* [WHAT THE EXERCISE ASKS]
Restate the data below word for word. Skip any images it contains.

* [AVAILABLE DATA]
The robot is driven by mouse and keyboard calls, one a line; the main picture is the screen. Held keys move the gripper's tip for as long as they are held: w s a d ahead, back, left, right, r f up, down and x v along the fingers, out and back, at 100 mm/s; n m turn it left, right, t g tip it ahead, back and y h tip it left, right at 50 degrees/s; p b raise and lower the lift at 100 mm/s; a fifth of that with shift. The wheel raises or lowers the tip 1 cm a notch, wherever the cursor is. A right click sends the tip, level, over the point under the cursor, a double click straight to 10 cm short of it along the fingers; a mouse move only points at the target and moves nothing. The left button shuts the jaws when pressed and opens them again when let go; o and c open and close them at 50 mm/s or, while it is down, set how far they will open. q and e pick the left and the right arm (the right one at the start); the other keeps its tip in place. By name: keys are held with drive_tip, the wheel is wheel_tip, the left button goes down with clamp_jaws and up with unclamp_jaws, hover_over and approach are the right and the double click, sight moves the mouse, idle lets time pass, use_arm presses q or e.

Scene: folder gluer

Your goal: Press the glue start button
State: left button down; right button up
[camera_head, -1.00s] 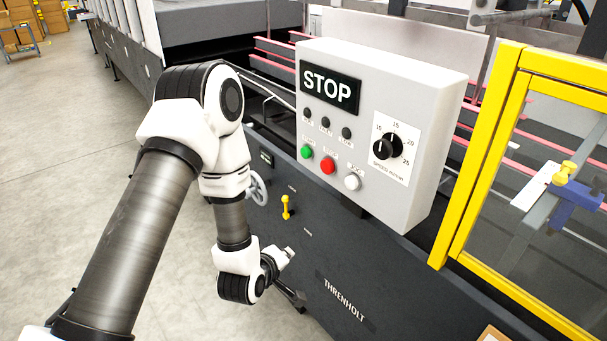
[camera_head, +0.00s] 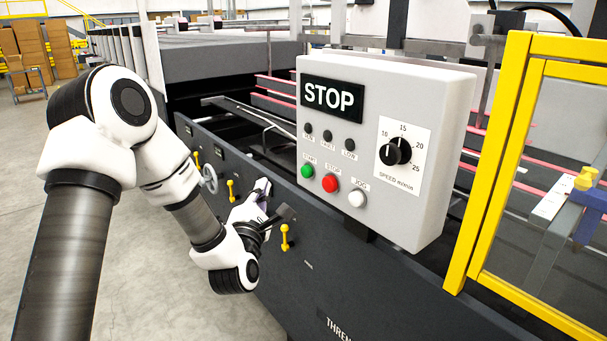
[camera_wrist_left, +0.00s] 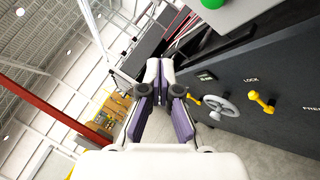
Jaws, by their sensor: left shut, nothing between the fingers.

* [RESULT OF THE TASK]
The robot is driven by mouse and keyboard calls, one a line; the main picture is the screen. Held keys move the gripper's tip for as long as they are held: w s a d ahead, back, left, right, r f up, down and x v along the fingers, out and back, at 100 mm/s; n m turn it left, right, t g tip it ahead, back and y h tip it left, right at 50 degrees/s; p b raise and lower the lift at 100 mm/s; a fifth of that with shift. The wheel raises or lowers the tip 1 cm a notch, wherever the cursor is. A right click sends the tip, level, over the point under the cursor, a double click straight to 10 cm short of it along the fingers; a mouse move only points at the target and moves nothing. The left button shuts the jaws when pressed and opens them again when let go; o and c open and close them at 50 mm/s or, while it is down, set how far they will open. q and e pick the left and the right arm (the right one at the start); the other keeps its tip in place. By name: keys are held with drive_tip, the wheel is wheel_tip, the left button goes down with clamp_jaws and up with unclamp_jaws, hover_over and approach are the right and the double click, sight moves the mouse, idle lets time pass, use_arm presses q or e.

Scene: folder gluer

Your goal: Press the glue start button
State: left button down; right button up
[camera_head, -1.00s] 
[camera_head, +0.00s] 
[camera_wrist_left, +0.00s] 
Jaws, by their sensor: left shut, nothing between the fingers.

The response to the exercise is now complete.